**Problem description**: The listing beneath should be written out in full, exactly as shown.

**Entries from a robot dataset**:
###
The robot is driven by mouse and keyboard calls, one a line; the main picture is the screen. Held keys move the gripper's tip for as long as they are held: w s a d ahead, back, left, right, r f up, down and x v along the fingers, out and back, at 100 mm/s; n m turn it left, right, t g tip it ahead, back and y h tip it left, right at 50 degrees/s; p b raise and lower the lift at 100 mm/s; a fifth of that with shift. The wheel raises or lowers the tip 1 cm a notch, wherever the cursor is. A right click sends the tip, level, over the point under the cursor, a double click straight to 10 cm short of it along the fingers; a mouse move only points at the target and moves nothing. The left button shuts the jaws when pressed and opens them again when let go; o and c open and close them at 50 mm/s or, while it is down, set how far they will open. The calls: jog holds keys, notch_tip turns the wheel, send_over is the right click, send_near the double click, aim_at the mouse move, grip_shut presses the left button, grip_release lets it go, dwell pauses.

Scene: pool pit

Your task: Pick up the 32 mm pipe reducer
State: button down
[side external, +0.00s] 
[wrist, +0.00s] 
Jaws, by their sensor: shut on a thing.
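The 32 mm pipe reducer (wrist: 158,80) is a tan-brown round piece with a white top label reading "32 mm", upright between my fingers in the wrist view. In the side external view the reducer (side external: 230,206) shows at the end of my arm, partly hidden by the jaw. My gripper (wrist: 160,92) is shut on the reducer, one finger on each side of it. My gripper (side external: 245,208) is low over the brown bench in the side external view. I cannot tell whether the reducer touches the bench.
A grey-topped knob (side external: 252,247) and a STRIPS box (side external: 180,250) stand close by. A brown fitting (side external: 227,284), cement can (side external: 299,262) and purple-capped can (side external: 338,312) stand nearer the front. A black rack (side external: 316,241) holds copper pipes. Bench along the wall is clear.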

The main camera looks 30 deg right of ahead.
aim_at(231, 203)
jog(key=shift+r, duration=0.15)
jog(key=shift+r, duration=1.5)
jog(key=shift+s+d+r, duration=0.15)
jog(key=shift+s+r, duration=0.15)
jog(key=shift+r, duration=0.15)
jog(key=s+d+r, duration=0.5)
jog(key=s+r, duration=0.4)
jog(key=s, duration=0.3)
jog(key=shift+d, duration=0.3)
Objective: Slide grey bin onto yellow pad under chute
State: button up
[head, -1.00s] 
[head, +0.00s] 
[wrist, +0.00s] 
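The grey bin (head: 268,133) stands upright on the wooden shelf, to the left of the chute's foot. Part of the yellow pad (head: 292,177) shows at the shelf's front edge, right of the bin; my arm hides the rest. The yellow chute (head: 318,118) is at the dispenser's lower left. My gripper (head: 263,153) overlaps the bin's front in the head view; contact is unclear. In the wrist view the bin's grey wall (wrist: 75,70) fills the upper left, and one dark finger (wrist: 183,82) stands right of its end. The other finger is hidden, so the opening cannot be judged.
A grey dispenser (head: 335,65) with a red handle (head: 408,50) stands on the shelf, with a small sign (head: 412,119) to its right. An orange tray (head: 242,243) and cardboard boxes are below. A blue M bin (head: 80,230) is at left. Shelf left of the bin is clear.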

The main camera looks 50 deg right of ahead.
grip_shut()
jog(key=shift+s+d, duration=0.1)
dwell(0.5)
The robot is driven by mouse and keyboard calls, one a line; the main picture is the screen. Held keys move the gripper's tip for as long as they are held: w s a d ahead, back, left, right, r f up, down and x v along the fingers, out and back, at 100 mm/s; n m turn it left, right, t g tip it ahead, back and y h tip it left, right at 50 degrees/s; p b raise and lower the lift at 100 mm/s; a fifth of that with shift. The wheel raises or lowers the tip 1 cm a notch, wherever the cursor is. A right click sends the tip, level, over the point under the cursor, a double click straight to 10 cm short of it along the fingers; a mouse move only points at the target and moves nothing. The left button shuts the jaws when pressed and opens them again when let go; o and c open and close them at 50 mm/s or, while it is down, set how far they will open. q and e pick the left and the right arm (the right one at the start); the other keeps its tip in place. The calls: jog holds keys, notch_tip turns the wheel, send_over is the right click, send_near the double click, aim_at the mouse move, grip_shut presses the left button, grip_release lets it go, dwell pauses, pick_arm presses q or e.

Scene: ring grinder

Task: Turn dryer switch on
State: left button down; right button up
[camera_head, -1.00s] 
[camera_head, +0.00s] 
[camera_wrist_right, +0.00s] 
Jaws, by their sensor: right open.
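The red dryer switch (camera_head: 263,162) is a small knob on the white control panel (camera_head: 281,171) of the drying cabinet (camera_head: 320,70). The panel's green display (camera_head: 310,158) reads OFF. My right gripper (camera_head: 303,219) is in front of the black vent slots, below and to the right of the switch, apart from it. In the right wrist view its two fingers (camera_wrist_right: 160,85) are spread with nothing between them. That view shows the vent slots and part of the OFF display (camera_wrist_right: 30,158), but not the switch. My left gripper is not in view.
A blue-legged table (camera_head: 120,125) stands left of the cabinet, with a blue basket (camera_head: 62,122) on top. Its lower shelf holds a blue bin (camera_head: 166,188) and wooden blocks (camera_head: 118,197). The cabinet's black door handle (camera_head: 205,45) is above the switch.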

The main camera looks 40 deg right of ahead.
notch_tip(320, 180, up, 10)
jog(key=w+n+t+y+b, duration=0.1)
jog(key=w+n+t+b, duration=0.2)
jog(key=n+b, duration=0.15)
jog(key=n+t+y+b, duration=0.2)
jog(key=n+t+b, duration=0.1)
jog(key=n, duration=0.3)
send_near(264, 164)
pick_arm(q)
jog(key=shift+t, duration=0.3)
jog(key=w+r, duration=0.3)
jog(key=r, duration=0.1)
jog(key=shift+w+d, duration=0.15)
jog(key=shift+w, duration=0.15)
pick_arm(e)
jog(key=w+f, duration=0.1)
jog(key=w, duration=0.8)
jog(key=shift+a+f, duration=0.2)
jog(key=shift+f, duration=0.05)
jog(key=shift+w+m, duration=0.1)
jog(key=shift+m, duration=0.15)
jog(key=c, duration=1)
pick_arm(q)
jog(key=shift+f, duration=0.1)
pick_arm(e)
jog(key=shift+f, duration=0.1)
###
**Solution to this problem**:
The robot is driven by mouse and keyboard calls, one a line; the main picture is the screen. Held keys move the gripper's tip for as long as they are held: w s a d ahead, back, left, right, r f up, down and x v along the fingers, out and back, at 100 mm/s; n m turn it left, right, t g tip it ahead, back and y h tip it left, right at 50 degrees/s; p b raise and lower the lift at 100 mm/s; a fifth of that with shift. The wheel raises or lowers the tip 1 cm a notch, wherever the cursor is. A right click sends the tip, level, over the point under the cursor, a double click straight to 10 cm short of it along the fingers; a mouse move only points at the target and moves nothing. The left button shuts the jaws when pressed and opens them again when let go; o and c open and close them at 50 mm/s or, while it is down, set how far they will open. The calls: jog holds keys, notch_tip turns the wheel, send_over is the right click, send_near the double click, aim_at the mouse move, grip_shut presses the left button, grip_release lets it go, dwell pauses.

Scene: pool pit

Your task: Pick up the 32 mm pipe reducer
State: button down
[side external, +0.00s] 
[wrist, +0.00s] 
Jaws, by their sensor: shut on a thing.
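The 32 mm pipe reducer (wrist: 158,80) is a tan-brown round piece with a white top label reading "32 mm", upright between my fingers in the wrist view. In the side external view the reducer (side external: 230,206) shows at the end of my arm, partly hidden by the jaw. My gripper (wrist: 160,92) is shut on the reducer, one finger on each side of it. My gripper (side external: 245,208) is low over the brown bench in the side external view. I cannot tell whether the reducer touches the bench.
A grey-topped knob (side external: 252,247) and a STRIPS box (side external: 180,250) stand close by. A brown fitting (side external: 227,284), cement can (side external: 299,262) and purple-capped can (side external: 338,312) stand nearer the front. A black rack (side external: 316,241) holds copper pipes. Bench along the wall is clear.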

The main camera looks 30 deg right of ahead.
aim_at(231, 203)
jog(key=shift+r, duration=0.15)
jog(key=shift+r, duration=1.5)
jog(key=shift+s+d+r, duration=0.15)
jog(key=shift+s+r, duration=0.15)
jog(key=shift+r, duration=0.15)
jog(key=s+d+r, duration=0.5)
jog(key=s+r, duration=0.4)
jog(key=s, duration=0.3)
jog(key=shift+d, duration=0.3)
Objective: Slide grey bin onto yellow pad under chute
State: button up
[head, -1.00s] 
[head, +0.00s] 
[wrist, +0.00s] 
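The grey bin (head: 268,133) stands upright on the wooden shelf, to the left of the chute's foot. Part of the yellow pad (head: 292,177) shows at the shelf's front edge, right of the bin; my arm hides the rest. The yellow chute (head: 318,118) is at the dispenser's lower left. My gripper (head: 263,153) overlaps the bin's front in the head view; contact is unclear. In the wrist view the bin's grey wall (wrist: 75,70) fills the upper left, and one dark finger (wrist: 183,82) stands right of its end. The other finger is hidden, so the opening cannot be judged.
A grey dispenser (head: 335,65) with a red handle (head: 408,50) stands on the shelf, with a small sign (head: 412,119) to its right. An orange tray (head: 242,243) and cardboard boxes are below. A blue M bin (head: 80,230) is at left. Shelf left of the bin is clear.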

The main camera looks 50 deg right of ahead.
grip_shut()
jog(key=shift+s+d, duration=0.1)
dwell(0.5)
The robot is driven by mouse and keyboard calls, one a line; the main picture is the screen. Held keys move the gripper's tip for as long as they are held: w s a d ahead, back, left, right, r f up, down and x v along the fingers, out and back, at 100 mm/s; n m turn it left, right, t g tip it ahead, back and y h tip it left, right at 50 degrees/s; p b raise and lower the lift at 100 mm/s; a fifth of that with shift. The wheel raises or lowers the tip 1 cm a notch, wherever the cursor is. A right click sends the tip, level, over the point under the cursor, a double click straight to 10 cm short of it along the fingers; a mouse move only points at the target and moves nothing. The left button shuts the jaws when pressed and opens them again when let go; o and c open and close them at 50 mm/s or, while it is down, set how far they will open. q and e pick the left and the right arm (the right one at the start); the other keeps its tip in place. The calls: jog holds keys, notch_tip turns the wheel, send_over is the right click, send_near the double click, aim_at the mouse move, grip_shut presses the left button, grip_release lets it go, dwell pauses, pick_arm presses q or e.

Scene: ring grinder

Task: Turn dryer switch on
State: left button down; right button up
[camera_head, -1.00s] 
[camera_head, +0.00s] 
[camera_wrist_right, +0.00s] 
Jaws, by their sensor: right open.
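The red dryer switch (camera_head: 263,162) is a small knob on the white control panel (camera_head: 281,171) of the drying cabinet (camera_head: 320,70). The panel's green display (camera_head: 310,158) reads OFF. My right gripper (camera_head: 303,219) is in front of the black vent slots, below and to the right of the switch, apart from it. In the right wrist view its two fingers (camera_wrist_right: 160,85) are spread with nothing between them. That view shows the vent slots and part of the OFF display (camera_wrist_right: 30,158), but not the switch. My left gripper is not in view.
A blue-legged table (camera_head: 120,125) stands left of the cabinet, with a blue basket (camera_head: 62,122) on top. Its lower shelf holds a blue bin (camera_head: 166,188) and wooden blocks (camera_head: 118,197). The cabinet's black door handle (camera_head: 205,45) is above the switch.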

The main camera looks 40 deg right of ahead.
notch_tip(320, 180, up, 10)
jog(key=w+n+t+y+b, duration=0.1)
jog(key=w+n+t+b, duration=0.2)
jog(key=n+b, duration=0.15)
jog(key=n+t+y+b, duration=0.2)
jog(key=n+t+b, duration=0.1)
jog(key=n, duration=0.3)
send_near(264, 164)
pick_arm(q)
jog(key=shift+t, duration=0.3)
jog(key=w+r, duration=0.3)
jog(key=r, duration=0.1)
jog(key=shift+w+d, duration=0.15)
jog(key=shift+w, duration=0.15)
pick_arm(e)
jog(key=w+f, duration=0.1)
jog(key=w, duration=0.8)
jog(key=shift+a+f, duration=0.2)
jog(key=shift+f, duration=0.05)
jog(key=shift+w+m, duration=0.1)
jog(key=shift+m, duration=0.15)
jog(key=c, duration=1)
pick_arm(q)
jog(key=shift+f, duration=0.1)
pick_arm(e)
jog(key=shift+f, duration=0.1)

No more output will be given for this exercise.